2) Adobe Photoshop has a feature called the history. You can bring up the history pallet, see the changes that you’ve made to an image and move backwards and forwards applying or removing the changes that you’ve made.
3) Wikipedia : If you’ve ever worked with a Wiki, like Wikipedia then you’ve used a form of version control. When someone contributes a change to a Wiki page the editors have the ability to undo that change. They can go back to a previous version if they need to. We call that process rolling back to a previous version.

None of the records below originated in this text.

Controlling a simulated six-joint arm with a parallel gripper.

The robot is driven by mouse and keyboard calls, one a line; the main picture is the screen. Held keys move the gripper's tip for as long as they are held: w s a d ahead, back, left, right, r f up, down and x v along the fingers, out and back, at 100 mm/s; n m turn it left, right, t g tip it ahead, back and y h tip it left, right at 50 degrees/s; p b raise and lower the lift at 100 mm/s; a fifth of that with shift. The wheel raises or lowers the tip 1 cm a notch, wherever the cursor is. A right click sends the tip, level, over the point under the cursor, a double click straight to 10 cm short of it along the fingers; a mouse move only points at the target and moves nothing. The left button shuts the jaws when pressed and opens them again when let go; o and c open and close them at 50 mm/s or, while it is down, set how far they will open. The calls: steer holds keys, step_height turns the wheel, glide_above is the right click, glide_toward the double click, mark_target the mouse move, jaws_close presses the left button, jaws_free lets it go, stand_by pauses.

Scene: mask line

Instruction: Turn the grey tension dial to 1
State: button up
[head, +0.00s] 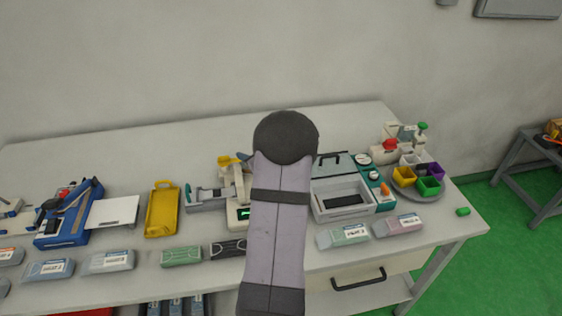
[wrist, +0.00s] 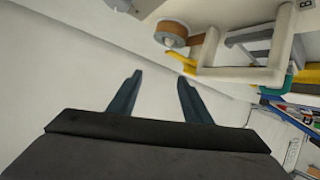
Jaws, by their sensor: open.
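I cannot pick out the grey tension dial with certainty in either view. A cream machine (head: 238,215) stands mid-table in the head view, partly hidden behind my arm. The wrist view shows a cream frame (wrist: 240,74) at the upper right, tilted by the camera angle. A brown roll-like part with a grey end (wrist: 172,36) sits beside it. My gripper (wrist: 160,76) is open, with nothing between its two dark fingers. The roll-like part appears beyond the fingertips, apart from them. In the head view my arm hides the gripper.
To the right stand an open grey box (head: 343,208), a teal panel with dials (head: 374,175) and a round tray of coloured cups (head: 403,193). A yellow tray (head: 162,210) and a blue device (head: 70,222) lie left. Several small packs line the table's front.

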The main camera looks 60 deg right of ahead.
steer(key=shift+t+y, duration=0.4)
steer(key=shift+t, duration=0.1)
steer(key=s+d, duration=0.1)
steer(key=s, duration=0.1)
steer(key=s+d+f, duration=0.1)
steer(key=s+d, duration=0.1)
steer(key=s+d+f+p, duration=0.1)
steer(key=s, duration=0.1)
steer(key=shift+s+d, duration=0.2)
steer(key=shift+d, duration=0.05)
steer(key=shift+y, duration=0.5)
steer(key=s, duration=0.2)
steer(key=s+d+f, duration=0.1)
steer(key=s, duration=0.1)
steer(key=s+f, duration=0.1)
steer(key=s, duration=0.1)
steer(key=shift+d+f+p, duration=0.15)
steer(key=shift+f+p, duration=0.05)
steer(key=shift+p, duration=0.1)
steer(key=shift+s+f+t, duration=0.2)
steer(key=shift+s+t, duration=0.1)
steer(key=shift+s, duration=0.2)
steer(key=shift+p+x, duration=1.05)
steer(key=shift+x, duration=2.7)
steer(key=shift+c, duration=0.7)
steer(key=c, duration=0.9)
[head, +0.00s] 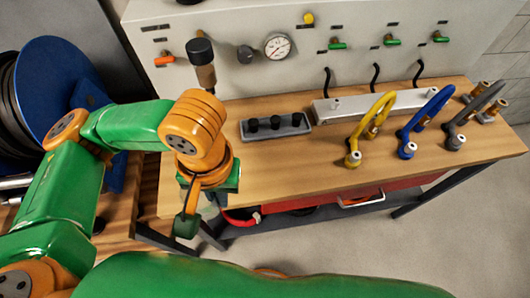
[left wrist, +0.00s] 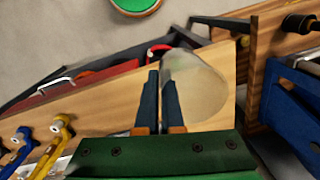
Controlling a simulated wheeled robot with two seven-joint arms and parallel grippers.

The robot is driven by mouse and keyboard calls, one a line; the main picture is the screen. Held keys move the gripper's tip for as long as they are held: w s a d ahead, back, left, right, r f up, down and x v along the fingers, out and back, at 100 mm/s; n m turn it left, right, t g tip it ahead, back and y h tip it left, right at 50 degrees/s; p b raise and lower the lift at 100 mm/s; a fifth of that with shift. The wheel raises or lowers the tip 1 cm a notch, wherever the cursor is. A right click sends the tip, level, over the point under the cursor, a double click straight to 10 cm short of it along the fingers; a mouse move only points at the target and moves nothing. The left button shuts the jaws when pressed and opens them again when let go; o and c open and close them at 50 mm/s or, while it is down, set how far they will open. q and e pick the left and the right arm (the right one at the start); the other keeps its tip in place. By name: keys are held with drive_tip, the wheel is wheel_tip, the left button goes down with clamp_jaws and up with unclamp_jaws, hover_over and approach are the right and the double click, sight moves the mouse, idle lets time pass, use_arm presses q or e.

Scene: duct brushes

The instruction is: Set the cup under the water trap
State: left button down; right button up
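My left gripper (head: 188,224) hangs low in front of the left end of the bench, clear of the panel. In the left wrist view its two dark fingers (left wrist: 160,103) are close together, with a narrow gap. A translucent, pale cup (left wrist: 200,85) is at the fingers, its near wall seemingly pinched between them. It looks tilted in that view. In the head view the cup cannot be made out behind the wrist. A dark-topped cylinder with a brownish lower part (head: 206,76), apparently the water trap, is at the panel's left, above the wrist. My right gripper is out of view.
The wooden bench (head: 270,180) carries a dark tray (head: 275,127) with black knobs and yellow, blue and grey looped hoses at the right. A gauge (head: 277,46) and coloured valves are on the panel. A blue reel (head: 52,85) stands left. The bench's front middle is clear.

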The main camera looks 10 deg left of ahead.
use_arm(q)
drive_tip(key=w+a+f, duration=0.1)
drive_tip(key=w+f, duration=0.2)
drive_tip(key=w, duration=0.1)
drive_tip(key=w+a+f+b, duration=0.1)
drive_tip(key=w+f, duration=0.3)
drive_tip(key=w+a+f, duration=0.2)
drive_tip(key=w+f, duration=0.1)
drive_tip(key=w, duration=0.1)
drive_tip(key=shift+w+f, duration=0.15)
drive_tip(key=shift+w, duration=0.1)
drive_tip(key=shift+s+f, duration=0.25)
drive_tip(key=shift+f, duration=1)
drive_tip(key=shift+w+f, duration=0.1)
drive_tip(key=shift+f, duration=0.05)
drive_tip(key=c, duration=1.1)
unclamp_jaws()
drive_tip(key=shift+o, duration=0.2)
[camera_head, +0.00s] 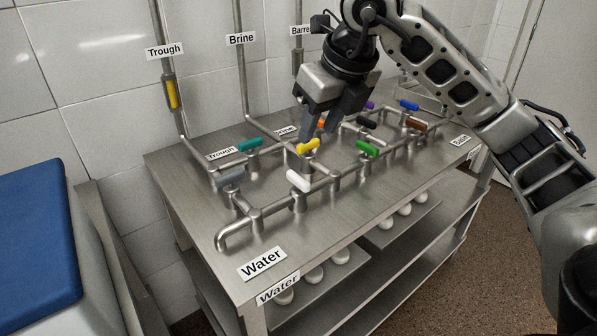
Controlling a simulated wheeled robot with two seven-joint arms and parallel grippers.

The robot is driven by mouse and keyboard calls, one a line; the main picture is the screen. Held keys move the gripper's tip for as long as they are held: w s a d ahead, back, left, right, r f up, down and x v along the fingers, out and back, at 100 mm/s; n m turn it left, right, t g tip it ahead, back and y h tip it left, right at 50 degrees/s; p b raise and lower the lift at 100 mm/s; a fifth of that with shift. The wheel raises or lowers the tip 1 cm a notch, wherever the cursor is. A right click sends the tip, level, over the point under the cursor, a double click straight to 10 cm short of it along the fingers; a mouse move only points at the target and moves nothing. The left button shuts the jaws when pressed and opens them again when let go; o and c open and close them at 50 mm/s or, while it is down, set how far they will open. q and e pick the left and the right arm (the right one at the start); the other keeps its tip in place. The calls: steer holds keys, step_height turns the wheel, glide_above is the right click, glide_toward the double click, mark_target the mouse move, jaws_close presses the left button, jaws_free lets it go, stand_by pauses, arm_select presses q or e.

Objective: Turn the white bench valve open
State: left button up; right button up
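The white bench valve handle (298,181) sits on the front pipe run on the steel bench, lying at a slant above its valve body. My right gripper (325,128) comes down from the upper right, above and behind the white handle and apart from it. Its two fingers point down near the yellow handle (308,146), with a gap between them, and an orange handle shows partly there. Whether it touches any handle is hard to tell. My left gripper is out of view.
Nearby on the pipes are grey (230,176), teal (249,144), green (368,149), black, brown (415,124), blue (408,105) and purple handles. A blue-topped unit (38,235) stands at the left.

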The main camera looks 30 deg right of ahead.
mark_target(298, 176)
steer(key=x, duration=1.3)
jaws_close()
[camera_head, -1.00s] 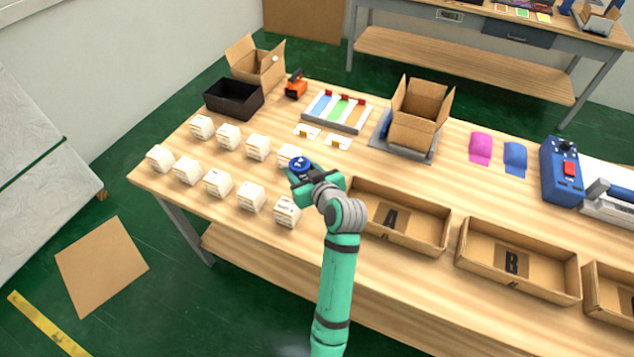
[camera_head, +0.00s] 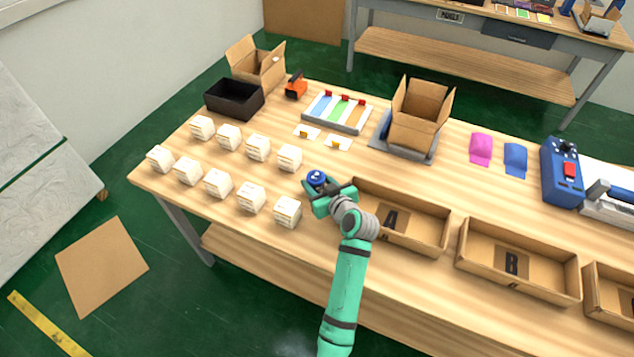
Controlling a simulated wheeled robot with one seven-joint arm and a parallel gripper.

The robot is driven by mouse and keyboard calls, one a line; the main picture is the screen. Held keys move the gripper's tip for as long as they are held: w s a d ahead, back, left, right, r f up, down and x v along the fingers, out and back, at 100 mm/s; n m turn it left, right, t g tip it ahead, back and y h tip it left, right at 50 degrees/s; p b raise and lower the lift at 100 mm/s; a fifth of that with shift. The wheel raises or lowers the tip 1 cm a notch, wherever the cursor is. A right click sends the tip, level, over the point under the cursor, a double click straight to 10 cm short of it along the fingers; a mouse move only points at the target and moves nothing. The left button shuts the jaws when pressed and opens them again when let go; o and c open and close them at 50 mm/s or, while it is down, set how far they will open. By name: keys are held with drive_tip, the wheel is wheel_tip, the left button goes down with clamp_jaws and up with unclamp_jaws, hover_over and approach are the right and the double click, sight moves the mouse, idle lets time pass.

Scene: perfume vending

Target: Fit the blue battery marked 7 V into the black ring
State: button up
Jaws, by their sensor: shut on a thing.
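My green gripper (camera_head: 319,187) is shut on a small round blue thing with a white mark on top (camera_head: 316,176). The mark is too small to read, so I cannot tell whether it says 7 V. The gripper is over the table, right of the white boxes and left of the tray marked A. The fingertips are partly hidden by the blue thing. I cannot make out a black ring anywhere in view.
Two rows of white boxes (camera_head: 218,183) stand at the left. Cardboard trays A (camera_head: 447,233) and B (camera_head: 573,292) line the front right. Behind are a black bin (camera_head: 234,101), a colour-striped rack (camera_head: 337,112) and an open carton (camera_head: 417,127). Bare wood lies behind tray A.

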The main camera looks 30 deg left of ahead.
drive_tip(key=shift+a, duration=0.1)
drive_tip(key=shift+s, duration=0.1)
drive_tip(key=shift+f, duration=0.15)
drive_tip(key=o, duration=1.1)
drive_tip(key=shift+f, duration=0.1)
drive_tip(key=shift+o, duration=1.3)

And of course we’ve all done the most simple type of version control of all, undo. Ctrl+Z on Windows or Cmd-Z on a Mac. It’ll undo something that we typed or a change that we’ve made. It allows us to go backwards and even undo multiple changes. These are very primitive examples of version control. And there’s no substitute for a real version control system, like Git. But they do provide useful metaphors for you to have in your head. They’re examples of how to track and view different versions or changes over time. And how to move backwards and forwards in the history to undo or redo those changes. That’s what we’ll be doing with Git.
The history behind Git
Versions control systems that predate Git that I want us to look at. There have been others but these are some of the most popular and the most influential. And I think that they can help us to better understand Git.
The first of these is called SCCS ( Source Code Control System ). It was release in 1972 and was developed by AT&T and it was bundled free with the Unix operating system. Now Unix was also free and as a consequence, Unix spread quickly to places like universities and SCCS went along with it. Universities taught their students how to do version control using SCCS, so when they left the university to go work in jobs, the version control system they were familiar with and that they took with them was SCCS.What SCCS does, does it keeps the original document but then instead of saving the whole document a second time, it just saves a snapshot of what the changes were. So if you want v5 of a document, you just take v1 and apply four sets of changes to it to get to v5. That’s a more efficient way to store the changes over time.
So SCCS stayed dominant until the early 80s, when RCS was developed, Revision Control System. And it just made lots of improvements over SCCS. For one thing, it was cross-platform, whereas SCCS was Unix only. With the rise of the personal computer it was important to have a version control system that would also work on PCs. It was also more intuitive, had a cleaner syntax with fewer commands, and more features. Most importantly, it was faster and a lot of the speed increase came from the fact that it used a smarter storage strategy than SCCS. Remember SCCs stored the original file and them kept track of all the changes to that file that went after it. RCS flipped that around, so it kept the most recent file in its whole form and if you wanted to go backwards in time, you wanted previous versions, then you applied the change snapshots to go in reverse. If you think about, that’s a lot faster because most of the time what we want to work with is the current document. With SCCS if we wanted the current document and there were 20 sets of changes, you had to pull up the original and then wait while 20 sets of changes were applied. With RCS you can just bring up the current file and it’s already stored in its full state.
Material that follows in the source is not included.